Egyptian Islamists accept army dissolution of parliament

Amid increasing tensions between the Egyptian army junta and the Islamist Muslim Brotherhood (MB), the Brotherhood signaled its acceptance of the army coup of June 14 that dissolved the parliament. On that date, the Supreme Constitutional Court (SCC) declared the Islamist-dominated Parliament unconstitutional.

On Sunday Egypt’s new Islamist president, Mohamed Mursi, had issued a decree reinstating the dissolved parliament with “all its powers.” He also called for new parliamentary elections within 60 days after the drafting of a new constitution.

To pressure the SCAF (Supreme Council of the Armed Forces) junta to accept the presidential decree, the Muslim Brotherhood (MB) called for mass protests on Tahrir Square in Cairo for Tuesday.

On Monday SCAF reacted to Mursi’s decree with a statement defending the dissolution of the People’s Assembly, the lower house of Egypt’s parliament. SCAF also defended the June 14 coup. Based on the SCC ruling, the generals had dissolved the parliament and the constituent assembly shortly before the run-offs of the presidential elections. By issuing a constitutional addendum, they granted themselves sweeping powers including control over the legislature, the budget, and the drafting of the new constitution.

In their Monday statement, the SCAF generals warned Mursi and the Brotherhood to respect the constitution, adding that they were “confident” that state institutions would respect “constitutional decrees.”

Fearing the destabilizing effect of a power struggle between the Islamists and the army, the Egyptian regime’s imperialist backers intervened to press for a compromise. In a news conference, US Secretary of State Hillary Clinton said: “We strongly urge dialogue and concerted effort on the part of all to try to deal with the problems that are understandable but have to be resolved in order to avoid any kind of difficulties that could derail the transition.”

Under pressure from SCAF and its imperialist backers, Mursi and the MB were quick to reassure the generals that they would not challenge SCAF’s control of the state, but continue to play their role as figureheads for SCAF. Mursi also assured Western imperialism that he will protect its strategic and economic interests in Egypt and throughout the region.

Also on Tuesday, German Foreign Minister Guido Westerwelle met Mursi for talks in Cairo. After a 40-minute meeting with Mursi, he told reporters that he had “the impression that a solution can be found.” He added that Mursi assured him “that he does not aim to question the decision of the constitutional court, but that this is rather about how to organize the ruling’s implementation.”

Westerwelle said Mursi also assured him that all of Egypt’s international agreements would be respected, “including those in the Middle East”—a reference to Egypt’s peace treaty with Israel.

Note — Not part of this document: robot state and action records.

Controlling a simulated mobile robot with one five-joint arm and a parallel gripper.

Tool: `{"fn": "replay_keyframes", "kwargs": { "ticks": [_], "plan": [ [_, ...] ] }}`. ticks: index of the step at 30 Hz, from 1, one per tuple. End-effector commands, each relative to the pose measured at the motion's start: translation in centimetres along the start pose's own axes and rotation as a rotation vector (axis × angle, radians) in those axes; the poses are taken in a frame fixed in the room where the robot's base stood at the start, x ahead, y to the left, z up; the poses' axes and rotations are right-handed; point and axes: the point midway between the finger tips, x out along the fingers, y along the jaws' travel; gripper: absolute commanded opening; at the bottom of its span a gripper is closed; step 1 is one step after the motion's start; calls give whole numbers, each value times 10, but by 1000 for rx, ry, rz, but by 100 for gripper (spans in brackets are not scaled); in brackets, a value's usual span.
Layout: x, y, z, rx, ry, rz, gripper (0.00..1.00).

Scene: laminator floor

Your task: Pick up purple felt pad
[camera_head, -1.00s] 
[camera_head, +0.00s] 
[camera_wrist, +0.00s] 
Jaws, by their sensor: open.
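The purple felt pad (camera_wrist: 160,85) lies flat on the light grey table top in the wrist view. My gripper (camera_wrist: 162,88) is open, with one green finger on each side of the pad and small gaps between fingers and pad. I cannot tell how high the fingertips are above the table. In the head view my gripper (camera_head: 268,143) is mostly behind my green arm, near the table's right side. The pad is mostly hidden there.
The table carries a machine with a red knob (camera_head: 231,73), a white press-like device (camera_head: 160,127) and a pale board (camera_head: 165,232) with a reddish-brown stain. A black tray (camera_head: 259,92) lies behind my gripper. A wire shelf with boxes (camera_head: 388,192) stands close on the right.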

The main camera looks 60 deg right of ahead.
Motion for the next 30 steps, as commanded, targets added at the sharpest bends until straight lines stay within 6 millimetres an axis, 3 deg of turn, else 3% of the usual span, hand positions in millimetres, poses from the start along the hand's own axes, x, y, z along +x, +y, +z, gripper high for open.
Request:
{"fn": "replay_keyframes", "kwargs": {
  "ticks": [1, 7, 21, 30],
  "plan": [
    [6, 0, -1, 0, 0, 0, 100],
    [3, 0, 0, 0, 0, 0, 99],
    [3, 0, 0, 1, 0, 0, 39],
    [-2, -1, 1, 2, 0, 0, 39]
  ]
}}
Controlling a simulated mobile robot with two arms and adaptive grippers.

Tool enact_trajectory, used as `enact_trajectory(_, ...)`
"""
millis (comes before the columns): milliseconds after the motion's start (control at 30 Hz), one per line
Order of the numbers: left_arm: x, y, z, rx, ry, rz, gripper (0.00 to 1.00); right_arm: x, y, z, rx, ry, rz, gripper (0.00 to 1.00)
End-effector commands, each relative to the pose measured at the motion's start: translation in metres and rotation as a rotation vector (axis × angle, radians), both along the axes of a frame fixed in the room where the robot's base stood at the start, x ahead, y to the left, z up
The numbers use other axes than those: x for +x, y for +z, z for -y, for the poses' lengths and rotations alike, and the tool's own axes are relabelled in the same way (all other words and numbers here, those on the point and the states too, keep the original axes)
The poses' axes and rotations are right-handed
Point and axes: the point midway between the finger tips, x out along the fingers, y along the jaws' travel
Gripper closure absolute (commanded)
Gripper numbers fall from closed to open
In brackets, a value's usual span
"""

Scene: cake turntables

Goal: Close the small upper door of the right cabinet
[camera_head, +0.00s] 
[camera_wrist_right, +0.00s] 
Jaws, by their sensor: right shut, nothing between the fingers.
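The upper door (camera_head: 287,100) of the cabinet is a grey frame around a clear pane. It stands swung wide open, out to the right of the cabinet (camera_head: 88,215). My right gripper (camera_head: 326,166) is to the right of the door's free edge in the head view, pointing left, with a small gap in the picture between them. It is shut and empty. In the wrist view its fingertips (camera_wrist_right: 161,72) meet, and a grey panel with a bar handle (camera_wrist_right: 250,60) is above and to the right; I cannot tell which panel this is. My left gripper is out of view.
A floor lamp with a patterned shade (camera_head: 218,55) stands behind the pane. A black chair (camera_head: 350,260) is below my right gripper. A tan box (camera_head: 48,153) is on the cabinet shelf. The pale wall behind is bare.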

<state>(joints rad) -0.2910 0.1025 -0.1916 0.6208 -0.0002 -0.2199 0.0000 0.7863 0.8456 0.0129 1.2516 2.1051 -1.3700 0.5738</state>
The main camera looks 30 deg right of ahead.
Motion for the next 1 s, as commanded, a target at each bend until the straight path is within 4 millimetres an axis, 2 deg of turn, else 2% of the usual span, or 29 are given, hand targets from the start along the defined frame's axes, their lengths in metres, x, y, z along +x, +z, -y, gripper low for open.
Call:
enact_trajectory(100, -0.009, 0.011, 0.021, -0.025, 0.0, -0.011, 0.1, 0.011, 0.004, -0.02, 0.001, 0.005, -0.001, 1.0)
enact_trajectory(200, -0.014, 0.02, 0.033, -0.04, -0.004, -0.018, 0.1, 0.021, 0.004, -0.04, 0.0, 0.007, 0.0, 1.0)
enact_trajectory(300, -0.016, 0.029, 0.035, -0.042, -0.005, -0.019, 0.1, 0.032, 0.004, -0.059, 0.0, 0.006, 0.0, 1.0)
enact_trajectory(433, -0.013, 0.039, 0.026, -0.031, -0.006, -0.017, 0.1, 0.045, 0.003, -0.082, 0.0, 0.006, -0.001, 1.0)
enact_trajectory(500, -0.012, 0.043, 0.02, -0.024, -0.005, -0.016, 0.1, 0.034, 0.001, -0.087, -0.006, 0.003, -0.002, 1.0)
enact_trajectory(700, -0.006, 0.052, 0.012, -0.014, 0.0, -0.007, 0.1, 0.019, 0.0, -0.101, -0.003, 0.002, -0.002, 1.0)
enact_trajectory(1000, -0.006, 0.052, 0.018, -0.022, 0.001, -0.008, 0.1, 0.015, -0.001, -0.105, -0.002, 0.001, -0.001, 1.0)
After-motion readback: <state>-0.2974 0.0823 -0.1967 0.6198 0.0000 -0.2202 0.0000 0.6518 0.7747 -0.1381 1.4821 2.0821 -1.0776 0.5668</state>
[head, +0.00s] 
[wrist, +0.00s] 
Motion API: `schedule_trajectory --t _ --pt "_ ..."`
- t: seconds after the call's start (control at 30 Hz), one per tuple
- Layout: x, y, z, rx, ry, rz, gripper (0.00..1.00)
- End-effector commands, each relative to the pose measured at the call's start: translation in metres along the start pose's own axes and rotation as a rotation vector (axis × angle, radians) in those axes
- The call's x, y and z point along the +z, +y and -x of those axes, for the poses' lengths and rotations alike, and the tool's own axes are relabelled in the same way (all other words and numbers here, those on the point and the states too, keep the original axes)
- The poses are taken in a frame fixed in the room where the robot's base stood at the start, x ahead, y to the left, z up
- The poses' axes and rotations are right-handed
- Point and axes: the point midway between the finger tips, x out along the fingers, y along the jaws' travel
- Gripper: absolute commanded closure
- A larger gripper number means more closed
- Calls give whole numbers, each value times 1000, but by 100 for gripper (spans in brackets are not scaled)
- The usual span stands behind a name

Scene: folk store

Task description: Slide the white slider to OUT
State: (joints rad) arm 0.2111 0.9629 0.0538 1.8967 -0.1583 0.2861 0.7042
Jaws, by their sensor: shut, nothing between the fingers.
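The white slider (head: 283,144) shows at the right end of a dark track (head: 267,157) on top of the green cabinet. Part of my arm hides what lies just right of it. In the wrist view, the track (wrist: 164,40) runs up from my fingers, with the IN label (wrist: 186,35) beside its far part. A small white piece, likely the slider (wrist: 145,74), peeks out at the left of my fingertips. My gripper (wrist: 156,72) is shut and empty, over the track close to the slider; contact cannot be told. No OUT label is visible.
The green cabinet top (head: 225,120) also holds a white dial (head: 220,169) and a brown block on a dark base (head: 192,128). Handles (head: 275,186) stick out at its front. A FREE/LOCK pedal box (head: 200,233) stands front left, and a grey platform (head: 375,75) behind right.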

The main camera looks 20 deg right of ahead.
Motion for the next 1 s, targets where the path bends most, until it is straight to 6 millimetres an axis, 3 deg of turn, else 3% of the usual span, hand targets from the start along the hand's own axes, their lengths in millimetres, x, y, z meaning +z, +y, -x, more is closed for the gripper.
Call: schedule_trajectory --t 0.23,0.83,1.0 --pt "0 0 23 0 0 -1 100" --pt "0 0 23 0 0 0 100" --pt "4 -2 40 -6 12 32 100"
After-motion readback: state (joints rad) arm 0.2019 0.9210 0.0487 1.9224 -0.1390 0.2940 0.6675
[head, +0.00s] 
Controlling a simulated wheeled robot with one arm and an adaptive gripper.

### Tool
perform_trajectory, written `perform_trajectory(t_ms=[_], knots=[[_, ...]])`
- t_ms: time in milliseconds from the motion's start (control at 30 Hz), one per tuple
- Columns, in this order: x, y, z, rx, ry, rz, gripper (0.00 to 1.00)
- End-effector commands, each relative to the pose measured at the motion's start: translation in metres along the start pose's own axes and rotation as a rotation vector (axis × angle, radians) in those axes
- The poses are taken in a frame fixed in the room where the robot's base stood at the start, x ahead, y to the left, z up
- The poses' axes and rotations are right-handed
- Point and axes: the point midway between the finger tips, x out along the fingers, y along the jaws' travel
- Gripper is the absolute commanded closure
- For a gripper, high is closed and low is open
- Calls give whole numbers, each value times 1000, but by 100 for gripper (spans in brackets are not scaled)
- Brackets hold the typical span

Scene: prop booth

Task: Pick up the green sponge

Mursi’s initial defiance of SCAF and the junta’s reaction highlighted the rising power struggle between the Egyptian military and the Islamists, who are two rival factions of the Egyptian ruling class. Both control vast portions of the Egyptian economy, and the military views the MB’s increasing influence in the Egyptian state machine after last year’s revolutionary overthrow of former dictator Hosni Mubarak with suspicion. The MB seeks to attract more foreign investment and further privatize and liberalize the Egyptian economy, which the generals regard as a threat to their economic power.

Despite their conflicting interests, the main concern of all factions of the Egyptian political establishment—the military, the Islamists, or the liberal and petty bourgeois pseudo-left forces—is blocking the emergence of renewed revolutionary struggles by the working class. The Egyptian workers and youth were the main force behind the Egyptian Revolution, and their historic struggle beginning last year shook the Egyptian bourgeois state and Western imperialism in the Middle East to their foundations.

The parliamentary session summoned by Mursi on Tuesday was a show of utter subservience to the junta and its institutions. The meeting lasted only five minutes, and MB Speaker of Parliament Saad al-Katatni announced that the legislative body had gathered only “to review the court rulings, the ruling of the Supreme Constitutional Court.” He stressed that the parliament “is not contradicting the ruling, but looking at a mechanism for the implementation of the ruling of the respected court. There is no other agenda today.”

El-Katatni proposed to appeal the SCC’s ruling against the parliament. Parliament approved the proposal and adjourned. El-Katatni then declared that parliamentary sessions will not resume until the Appeals Court’s verdict. The MB then called off the announced mass protests on Tahrir Square.

Later on Tuesday, the SCC overruled Mursi’s presidential decree to reinstate the Egyptian Parliament. According to the state-controlled daily Al-Ahram, the SCC ruled that its 14 June verdict must be enforced.

By overruling Mursi’s decree, SCAF made clear that it seeks to defend its full control over the Egyptian state, and that Mursi’s powers as president will still be determined by the generals.

The main power Mursi has is to call for the use of the military to repress the population. The constitutional addendum issued by SCAF and endorsed by the MB allows the president to “issue a decision to commission the armed forces—with the approval of SCAF—to maintain security and defend public property…if the country faces internal unrest requiring the intervention of the armed forces.”